Is there evidence of persistency?
It is evidence of this persistency of performance that is the value of a fund award. Nearly 70% of U.K. Lipper Fund Awards winners over three years for 2014 remained in the first or second quartile of their categories for the same period at the end of 2016.
Similarly, of the 2013 winners of the popular Investment Week Fund Manager of the Year Awards, which has a qualitative overlay (the Lipper Awards are based solely on a quantitative process), 71% of them were in the first or second quartile of their categories for three-year performance at the end of 2016.

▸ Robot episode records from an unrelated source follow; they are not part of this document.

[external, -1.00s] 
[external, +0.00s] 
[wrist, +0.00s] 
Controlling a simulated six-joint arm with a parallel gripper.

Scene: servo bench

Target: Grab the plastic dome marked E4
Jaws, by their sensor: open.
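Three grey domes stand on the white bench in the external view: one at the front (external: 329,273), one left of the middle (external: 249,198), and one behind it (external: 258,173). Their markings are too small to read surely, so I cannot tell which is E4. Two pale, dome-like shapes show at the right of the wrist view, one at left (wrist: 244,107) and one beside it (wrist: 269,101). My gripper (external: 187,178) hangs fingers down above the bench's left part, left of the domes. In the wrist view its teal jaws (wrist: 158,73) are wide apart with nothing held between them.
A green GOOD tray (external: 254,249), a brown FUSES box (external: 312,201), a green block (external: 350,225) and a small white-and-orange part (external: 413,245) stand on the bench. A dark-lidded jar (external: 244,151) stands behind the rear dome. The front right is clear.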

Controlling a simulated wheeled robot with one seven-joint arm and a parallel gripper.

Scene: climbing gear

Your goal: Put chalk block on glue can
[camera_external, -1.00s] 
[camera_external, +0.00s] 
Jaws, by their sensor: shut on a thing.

Fund awards advantageous in a competitive market
It is unlikely any serious fund gatekeeper would confess to using a fund award as a metric for selection processes, but I maintain there are worse ways of assessing a potential investment in isolation. Past performance is an important component of fund assessment and is effectively encapsulated in a fund award. To otherwise uninformed investors, a fund award can be a proxy for at least some rudimentary performance analysis.
The worth of fund awards for active funds is further being inflated by the growth and sustained popularity of Exchange Traded Funds and other passive investments. For 2016, 24% of estimated net flows into pan-European-based mutual funds were into passive vehicles. For 2015, this was 32%. Compare this for example to 2004 when passive investments only constituted 7% of total net flows.
In a highly competitive fund market experiencing unprecedented consolidation, those glittering, silent sentinels standing proudly on display in fund group foyers may become increasingly valuable indeed.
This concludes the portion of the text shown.